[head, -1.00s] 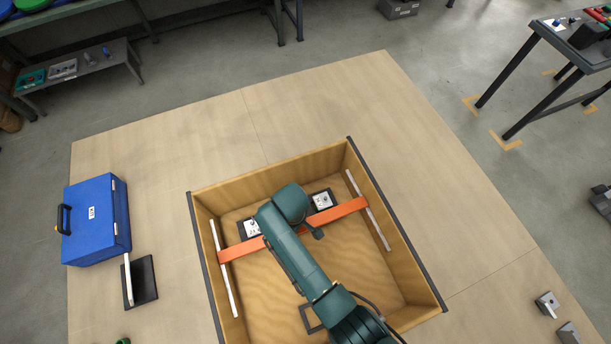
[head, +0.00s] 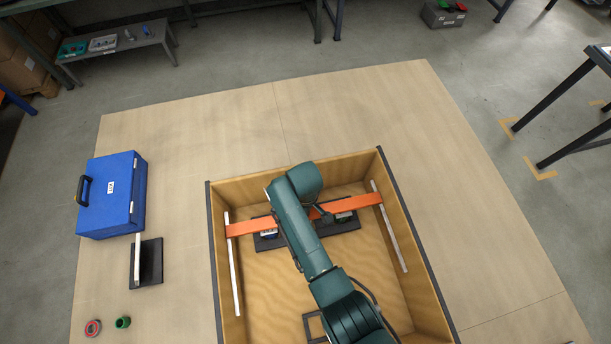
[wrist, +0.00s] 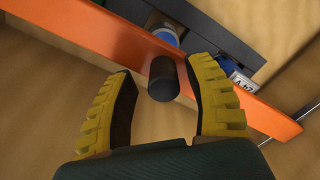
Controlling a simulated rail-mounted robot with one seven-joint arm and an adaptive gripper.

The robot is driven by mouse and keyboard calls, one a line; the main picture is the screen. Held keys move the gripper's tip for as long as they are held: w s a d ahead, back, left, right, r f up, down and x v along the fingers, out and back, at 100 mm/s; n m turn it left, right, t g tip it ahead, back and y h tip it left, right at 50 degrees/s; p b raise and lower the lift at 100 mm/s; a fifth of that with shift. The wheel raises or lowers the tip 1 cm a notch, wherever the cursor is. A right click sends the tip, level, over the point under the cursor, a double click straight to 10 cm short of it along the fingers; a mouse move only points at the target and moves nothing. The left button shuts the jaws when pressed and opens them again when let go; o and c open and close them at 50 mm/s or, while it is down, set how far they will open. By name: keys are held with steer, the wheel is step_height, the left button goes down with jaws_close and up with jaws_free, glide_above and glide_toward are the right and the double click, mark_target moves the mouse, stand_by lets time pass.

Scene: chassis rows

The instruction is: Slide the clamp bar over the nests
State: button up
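The orange clamp bar (head: 245,229) spans the wooden box crosswise, its ends at the two white rails (head: 234,270). It shows close up in the wrist view (wrist: 85,25), with a dark upright knob (wrist: 162,80) on it. The nests' black bases (head: 345,226) lie under and just in front of the bar in the head view, with labelled blocks partly hidden by bar and arm. In the wrist view a blue block (wrist: 222,68) shows partly beyond the bar. My gripper (wrist: 163,68) has its yellow fingers apart on either side of the knob, with a gap at least on the left.
The box's walls (head: 425,255) surround the arm's work area. A dark square frame (head: 313,326) lies on its floor. A blue case (head: 112,195), a black stand (head: 146,263) and small round parts (head: 123,322) sit left of the box. The table's right side is clear.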

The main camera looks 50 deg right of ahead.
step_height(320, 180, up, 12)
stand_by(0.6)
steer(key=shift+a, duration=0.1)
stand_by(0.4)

## Directions for this task
Exclude the pictures, and transcribe all of the material exactly.

## Expected output
[head, -1.00s] 
[head, +0.00s] 
[wrist, +0.00s] 
Controlling a simulated rail-mounted robot with one seven-joint arm and an adaptive gripper.

The robot is driven by mouse and keyboard calls, one a line; the main picture is the screen. Held keys move the gripper's tip for as long as they are held: w s a d ahead, back, left, right, r f up, down and x v along the fingers, out and back, at 100 mm/s; n m turn it left, right, t g tip it ahead, back and y h tip it left, right at 50 degrees/s; p b raise and lower the lift at 100 mm/s; a fifth of that with shift. The wheel raises or lowers the tip 1 cm a notch, wherever the cursor is. A right click sends the tip, level, over the point under the cursor, a double click straight to 10 cm short of it along the fingers; a mouse move only points at the target and moves nothing. The left button shuts the jaws when pressed and opens them again when let go; o and c open and close them at 50 mm/s or, while it is down, set how far they will open. By name: keys are held with steer, the wheel is step_height, the left button goes down with jaws_close and up with jaws_free, glide_above and glide_toward are the right and the double click, mark_target moves the mouse, stand_by lets time pass.

Scene: chassis rows

The instruction is: Slide the clamp bar over the nests
State: button up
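The orange clamp bar (head: 245,229) spans the wooden box crosswise, its ends at the two white rails (head: 234,270). It shows close up in the wrist view (wrist: 85,25), with a dark upright knob (wrist: 162,80) on it. The nests' black bases (head: 345,226) lie under and just in front of the bar in the head view, with labelled blocks partly hidden by bar and arm. In the wrist view a blue block (wrist: 222,68) shows partly beyond the bar. My gripper (wrist: 163,68) has its yellow fingers apart on either side of the knob, with a gap at least on the left.
The box's walls (head: 425,255) surround the arm's work area. A dark square frame (head: 313,326) lies on its floor. A blue case (head: 112,195), a black stand (head: 146,263) and small round parts (head: 123,322) sit left of the box. The table's right side is clear.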

The main camera looks 50 deg right of ahead.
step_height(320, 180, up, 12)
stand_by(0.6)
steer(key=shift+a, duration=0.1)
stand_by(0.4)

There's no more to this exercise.